> [Objective]:
Can you output the material exactly as written, minus any pictures it holds?

= = = = =

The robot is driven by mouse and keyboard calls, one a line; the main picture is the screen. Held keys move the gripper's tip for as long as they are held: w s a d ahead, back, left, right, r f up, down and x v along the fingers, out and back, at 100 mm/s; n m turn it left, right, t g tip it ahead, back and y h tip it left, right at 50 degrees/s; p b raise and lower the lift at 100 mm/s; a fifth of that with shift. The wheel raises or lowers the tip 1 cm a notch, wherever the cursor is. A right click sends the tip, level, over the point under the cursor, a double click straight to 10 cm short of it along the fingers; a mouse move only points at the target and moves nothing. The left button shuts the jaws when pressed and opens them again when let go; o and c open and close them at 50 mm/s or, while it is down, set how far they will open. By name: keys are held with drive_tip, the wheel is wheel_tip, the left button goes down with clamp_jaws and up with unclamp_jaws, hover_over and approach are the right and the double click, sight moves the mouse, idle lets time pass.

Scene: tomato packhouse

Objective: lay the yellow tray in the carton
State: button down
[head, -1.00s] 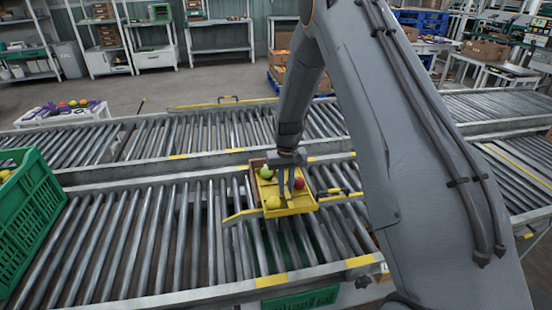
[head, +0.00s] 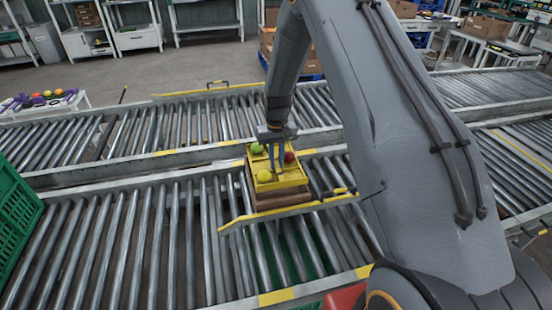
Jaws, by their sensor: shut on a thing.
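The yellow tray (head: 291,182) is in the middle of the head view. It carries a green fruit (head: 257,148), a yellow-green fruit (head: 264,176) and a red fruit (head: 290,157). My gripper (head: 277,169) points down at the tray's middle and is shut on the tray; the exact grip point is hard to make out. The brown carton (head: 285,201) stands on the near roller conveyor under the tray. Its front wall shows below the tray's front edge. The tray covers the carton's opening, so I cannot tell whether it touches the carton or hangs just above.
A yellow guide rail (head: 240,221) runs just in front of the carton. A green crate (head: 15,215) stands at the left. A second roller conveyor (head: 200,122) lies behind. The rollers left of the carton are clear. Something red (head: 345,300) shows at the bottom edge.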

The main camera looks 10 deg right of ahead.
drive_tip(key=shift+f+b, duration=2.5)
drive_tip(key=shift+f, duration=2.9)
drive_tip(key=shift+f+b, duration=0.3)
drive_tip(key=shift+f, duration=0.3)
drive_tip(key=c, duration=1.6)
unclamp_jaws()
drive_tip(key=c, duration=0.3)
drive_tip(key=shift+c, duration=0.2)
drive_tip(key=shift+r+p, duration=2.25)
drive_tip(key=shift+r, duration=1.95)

= = = = =

> [Problem solution]:
The robot is driven by mouse and keyboard calls, one a line; the main picture is the screen. Held keys move the gripper's tip for as long as they are held: w s a d ahead, back, left, right, r f up, down and x v along the fingers, out and back, at 100 mm/s; n m turn it left, right, t g tip it ahead, back and y h tip it left, right at 50 degrees/s; p b raise and lower the lift at 100 mm/s; a fifth of that with shift. The wheel raises or lowers the tip 1 cm a notch, wherever the cursor is. A right click sends the tip, level, over the point under the cursor, a double click straight to 10 cm short of it along the fingers; a mouse move only points at the target and moves nothing. The left button shuts the jaws when pressed and opens them again when let go; o and c open and close them at 50 mm/s or, while it is down, set how far they will open. By name: keys are held with drive_tip, the wheel is wheel_tip, the left button goes down with clamp_jaws and up with unclamp_jaws, hover_over and approach are the right and the double click, sight moves the mouse, idle lets time pass.

Scene: tomato packhouse

Objective: lay the yellow tray in the carton
State: button down
[head, -1.00s] 
[head, +0.00s] 
Jaws, by their sensor: shut on a thing.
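The yellow tray (head: 291,182) is in the middle of the head view. It carries a green fruit (head: 257,148), a yellow-green fruit (head: 264,176) and a red fruit (head: 290,157). My gripper (head: 277,169) points down at the tray's middle and is shut on the tray; the exact grip point is hard to make out. The brown carton (head: 285,201) stands on the near roller conveyor under the tray. Its front wall shows below the tray's front edge. The tray covers the carton's opening, so I cannot tell whether it touches the carton or hangs just above.
A yellow guide rail (head: 240,221) runs just in front of the carton. A green crate (head: 15,215) stands at the left. A second roller conveyor (head: 200,122) lies behind. The rollers left of the carton are clear. Something red (head: 345,300) shows at the bottom edge.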

The main camera looks 10 deg right of ahead.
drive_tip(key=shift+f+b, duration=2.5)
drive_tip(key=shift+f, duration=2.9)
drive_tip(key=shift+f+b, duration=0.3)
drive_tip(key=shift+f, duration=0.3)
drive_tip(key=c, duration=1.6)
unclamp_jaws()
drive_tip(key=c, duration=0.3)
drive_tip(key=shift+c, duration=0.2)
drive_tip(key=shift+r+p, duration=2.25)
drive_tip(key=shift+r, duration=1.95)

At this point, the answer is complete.